## Begin PROVIDED DATA
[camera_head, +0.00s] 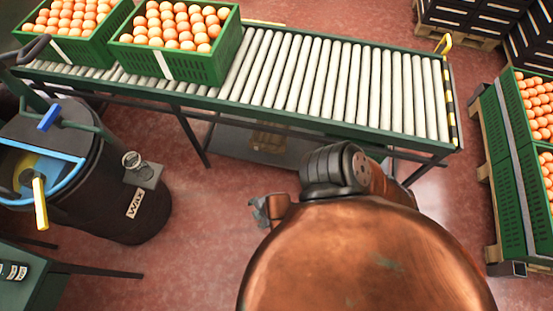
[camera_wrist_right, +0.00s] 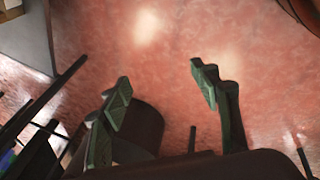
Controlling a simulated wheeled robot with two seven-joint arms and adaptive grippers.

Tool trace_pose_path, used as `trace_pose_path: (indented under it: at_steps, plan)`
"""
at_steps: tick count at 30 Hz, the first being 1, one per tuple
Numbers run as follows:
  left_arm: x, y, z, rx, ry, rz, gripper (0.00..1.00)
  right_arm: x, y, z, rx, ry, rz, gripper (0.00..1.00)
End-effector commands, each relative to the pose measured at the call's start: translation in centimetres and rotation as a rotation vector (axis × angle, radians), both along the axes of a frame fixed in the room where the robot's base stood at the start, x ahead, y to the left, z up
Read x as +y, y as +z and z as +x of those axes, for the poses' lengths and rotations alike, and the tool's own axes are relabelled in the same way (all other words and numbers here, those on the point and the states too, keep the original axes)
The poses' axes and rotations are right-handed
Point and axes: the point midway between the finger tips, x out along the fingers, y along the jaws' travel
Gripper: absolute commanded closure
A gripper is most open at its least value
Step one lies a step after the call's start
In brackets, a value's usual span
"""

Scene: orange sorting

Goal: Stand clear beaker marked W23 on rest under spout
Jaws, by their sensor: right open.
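A small clear beaker (camera_head: 132,160) stands on a grey rest (camera_head: 146,177) at the side of the dark drum labelled Wax (camera_head: 110,205) in the head view. No marking on the beaker is readable at this size. I cannot make out the spout clearly. My right gripper (camera_head: 262,210) shows partly past my copper-coloured arm, to the right of the drum and apart from it. In the right wrist view this gripper (camera_wrist_right: 165,92) is open, with nothing between its fingers but red floor beyond. My left gripper is not in view.
A roller conveyor (camera_head: 330,85) crosses the back, with green crates of oranges (camera_head: 190,65) on its left. More green crates (camera_head: 503,130) stand at the right. Small labelled items (camera_head: 12,271) sit on a dark green table (camera_head: 45,285) at lower left. Floor between drum and arm is clear.

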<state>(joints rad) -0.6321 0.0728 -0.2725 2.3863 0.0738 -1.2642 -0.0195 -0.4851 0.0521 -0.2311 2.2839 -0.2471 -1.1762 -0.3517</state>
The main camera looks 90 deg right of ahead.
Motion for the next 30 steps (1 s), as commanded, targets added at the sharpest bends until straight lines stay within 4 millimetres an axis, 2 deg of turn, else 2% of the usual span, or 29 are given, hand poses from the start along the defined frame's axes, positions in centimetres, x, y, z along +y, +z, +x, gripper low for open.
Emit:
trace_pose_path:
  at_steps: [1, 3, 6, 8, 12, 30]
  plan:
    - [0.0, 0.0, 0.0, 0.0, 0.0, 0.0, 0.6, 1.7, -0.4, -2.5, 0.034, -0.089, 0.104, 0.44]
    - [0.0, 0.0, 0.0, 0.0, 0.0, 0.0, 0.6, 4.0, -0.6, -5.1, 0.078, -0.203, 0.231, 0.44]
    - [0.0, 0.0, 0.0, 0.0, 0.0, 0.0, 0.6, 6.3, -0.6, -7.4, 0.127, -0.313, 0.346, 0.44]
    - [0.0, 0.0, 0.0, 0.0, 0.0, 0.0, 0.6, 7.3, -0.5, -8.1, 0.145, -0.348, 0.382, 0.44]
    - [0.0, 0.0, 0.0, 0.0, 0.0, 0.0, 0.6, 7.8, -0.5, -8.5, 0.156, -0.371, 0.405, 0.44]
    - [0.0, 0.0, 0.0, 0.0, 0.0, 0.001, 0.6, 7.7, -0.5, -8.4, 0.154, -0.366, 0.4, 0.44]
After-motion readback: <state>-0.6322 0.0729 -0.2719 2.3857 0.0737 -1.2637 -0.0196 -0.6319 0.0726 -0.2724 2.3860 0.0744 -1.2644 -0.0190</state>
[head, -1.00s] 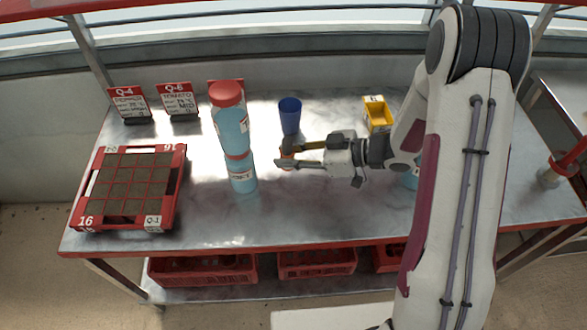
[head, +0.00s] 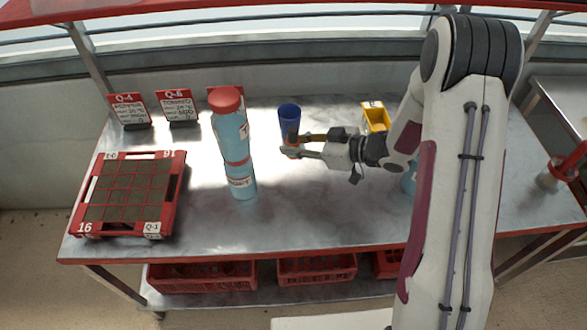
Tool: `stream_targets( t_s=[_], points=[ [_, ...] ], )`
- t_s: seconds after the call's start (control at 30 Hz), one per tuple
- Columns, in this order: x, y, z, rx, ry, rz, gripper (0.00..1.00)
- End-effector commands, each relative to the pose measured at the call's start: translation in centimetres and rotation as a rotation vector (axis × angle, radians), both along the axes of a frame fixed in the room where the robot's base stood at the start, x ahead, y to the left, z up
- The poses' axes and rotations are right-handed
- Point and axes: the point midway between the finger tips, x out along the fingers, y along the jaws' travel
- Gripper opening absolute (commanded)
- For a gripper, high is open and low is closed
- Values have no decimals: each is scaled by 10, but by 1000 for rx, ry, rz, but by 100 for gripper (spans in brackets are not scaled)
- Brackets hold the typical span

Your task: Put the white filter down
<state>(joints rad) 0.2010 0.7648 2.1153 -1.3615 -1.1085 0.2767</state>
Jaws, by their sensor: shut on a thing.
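My gripper (head: 288,145) reaches in from the right above the middle of the metal bench, with its fingers pointing left. It is shut on a small orange-tinted thing (head: 291,153) that shows just at the fingertips. The fingers hide much of this thing, and I cannot tell whether it is the white filter. I cannot make out a white filter elsewhere in the head view. The fingertips are just in front of a blue cup (head: 289,115) and overlap its lower part in the picture. I cannot tell whether they touch it.
A tall light-blue bottle (head: 234,150) with a red cap stands left of my gripper. A yellow bin (head: 376,117) stands behind my wrist. The bench's front middle (head: 310,220) is clear.

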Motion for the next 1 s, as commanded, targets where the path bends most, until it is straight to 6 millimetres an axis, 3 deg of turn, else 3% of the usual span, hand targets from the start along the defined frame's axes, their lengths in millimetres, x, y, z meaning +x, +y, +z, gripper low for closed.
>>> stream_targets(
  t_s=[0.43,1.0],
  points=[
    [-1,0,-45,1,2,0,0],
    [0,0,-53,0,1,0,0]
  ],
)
## End PROVIDED DATA
EXERCISE BRIEF: Output all of the records exactly as they appear above, but not the pictures.

REPLY:
[camera_head, +0.00s] 
[camera_wrist_right, +0.00s] 
Controlling a simulated wheeled robot with two seven-joint arms and adaptive grippers.

Tool trace_pose_path, used as `trace_pose_path: (indented under it: at_steps, plan)`
"""
at_steps: tick count at 30 Hz, the first being 1, one per tuple
Numbers run as follows:
  left_arm: x, y, z, rx, ry, rz, gripper (0.00..1.00)
  right_arm: x, y, z, rx, ry, rz, gripper (0.00..1.00)
End-effector commands, each relative to the pose measured at the call's start: translation in centimetres and rotation as a rotation vector (axis × angle, radians), both along the axes of a frame fixed in the room where the robot's base stood at the start, x ahead, y to the left, z up
Read x as +y, y as +z and z as +x of those axes, for the poses' lengths and rotations alike, and the tool's own axes are relabelled in the same way (all other words and numbers here, those on the point and the states too, keep the original axes)
The poses' axes and rotations are right-handed
Point and axes: the point midway between the finger tips, x out along the fingers, y along the jaws' travel
Gripper: absolute commanded closure
A gripper is most open at its least value
Step one lies a step after the call's start
In brackets, a value's usual span
"""

Scene: orange sorting

Goal: Stand clear beaker marked W23 on rest under spout
Jaws, by their sensor: right open.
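A small clear beaker (camera_head: 132,160) stands on a grey rest (camera_head: 146,177) at the side of the dark drum labelled Wax (camera_head: 110,205) in the head view. No marking on the beaker is readable at this size. I cannot make out the spout clearly. My right gripper (camera_head: 262,210) shows partly past my copper-coloured arm, to the right of the drum and apart from it. In the right wrist view this gripper (camera_wrist_right: 165,92) is open, with nothing between its fingers but red floor beyond. My left gripper is not in view.
A roller conveyor (camera_head: 330,85) crosses the back, with green crates of oranges (camera_head: 190,65) on its left. More green crates (camera_head: 503,130) stand at the right. Small labelled items (camera_head: 12,271) sit on a dark green table (camera_head: 45,285) at lower left. Floor between drum and arm is clear.

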<state>(joints rad) -0.6321 0.0728 -0.2725 2.3863 0.0738 -1.2642 -0.0195 -0.4851 0.0521 -0.2311 2.2839 -0.2471 -1.1762 -0.3517</state>
The main camera looks 90 deg right of ahead.
Motion for the next 30 steps (1 s), as commanded, targets added at the sharpest bends until straight lines stay within 4 millimetres an axis, 2 deg of turn, else 2% of the usual span, or 29 are given, hand poses from the start along the defined frame's axes, positions in centimetres, x, y, z along +y, +z, +x, gripper low for open.
Emit:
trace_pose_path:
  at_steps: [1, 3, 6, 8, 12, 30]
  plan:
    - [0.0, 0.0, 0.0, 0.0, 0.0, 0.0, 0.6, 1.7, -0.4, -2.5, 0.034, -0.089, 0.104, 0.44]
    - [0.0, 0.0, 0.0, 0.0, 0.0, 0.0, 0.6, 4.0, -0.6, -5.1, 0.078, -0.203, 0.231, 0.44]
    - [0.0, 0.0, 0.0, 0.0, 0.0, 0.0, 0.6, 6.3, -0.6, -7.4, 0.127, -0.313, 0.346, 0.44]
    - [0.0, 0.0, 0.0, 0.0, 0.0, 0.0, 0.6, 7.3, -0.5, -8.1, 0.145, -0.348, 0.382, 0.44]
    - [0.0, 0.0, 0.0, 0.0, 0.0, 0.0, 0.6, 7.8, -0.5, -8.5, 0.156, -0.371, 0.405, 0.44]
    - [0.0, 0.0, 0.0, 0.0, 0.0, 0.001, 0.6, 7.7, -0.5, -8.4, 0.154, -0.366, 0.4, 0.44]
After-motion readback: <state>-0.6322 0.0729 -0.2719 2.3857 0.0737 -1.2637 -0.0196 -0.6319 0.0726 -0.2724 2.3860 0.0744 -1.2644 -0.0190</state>
[head, -1.00s] 
[head, +0.00s] 
Tool: `stream_targets( t_s=[_], points=[ [_, ...] ], )`
- t_s: seconds after the call's start (control at 30 Hz), one per tuple
- Columns, in this order: x, y, z, rx, ry, rz, gripper (0.00..1.00)
- End-effector commands, each relative to the pose measured at the call's start: translation in centimetres and rotation as a rotation vector (axis × angle, radians), both along the axes of a frame fixed in the room where the robot's base stood at the start, x ahead, y to the left, z up
- The poses' axes and rotations are right-handed
- Point and axes: the point midway between the finger tips, x out along the fingers, y along the jaws' travel
- Gripper opening absolute (commanded)
- For a gripper, high is open and low is closed
- Values have no decimals: each is scaled by 10, but by 1000 for rx, ry, rz, but by 100 for gripper (spans in brackets are not scaled)
- Brackets hold the typical span

Your task: Put the white filter down
<state>(joints rad) 0.2010 0.7648 2.1153 -1.3615 -1.1085 0.2767</state>
Jaws, by their sensor: shut on a thing.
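My gripper (head: 288,145) reaches in from the right above the middle of the metal bench, with its fingers pointing left. It is shut on a small orange-tinted thing (head: 291,153) that shows just at the fingertips. The fingers hide much of this thing, and I cannot tell whether it is the white filter. I cannot make out a white filter elsewhere in the head view. The fingertips are just in front of a blue cup (head: 289,115) and overlap its lower part in the picture. I cannot tell whether they touch it.
A tall light-blue bottle (head: 234,150) with a red cap stands left of my gripper. A yellow bin (head: 376,117) stands behind my wrist. The bench's front middle (head: 310,220) is clear.

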Motion for the next 1 s, as commanded, targets where the path bends most, until it is straight to 6 millimetres an axis, 3 deg of turn, else 3% of the usual span, hand targets from the start along the defined frame's axes, their lengths in millimetres, x, y, z meaning +x, +y, +z, gripper low for closed.
>>> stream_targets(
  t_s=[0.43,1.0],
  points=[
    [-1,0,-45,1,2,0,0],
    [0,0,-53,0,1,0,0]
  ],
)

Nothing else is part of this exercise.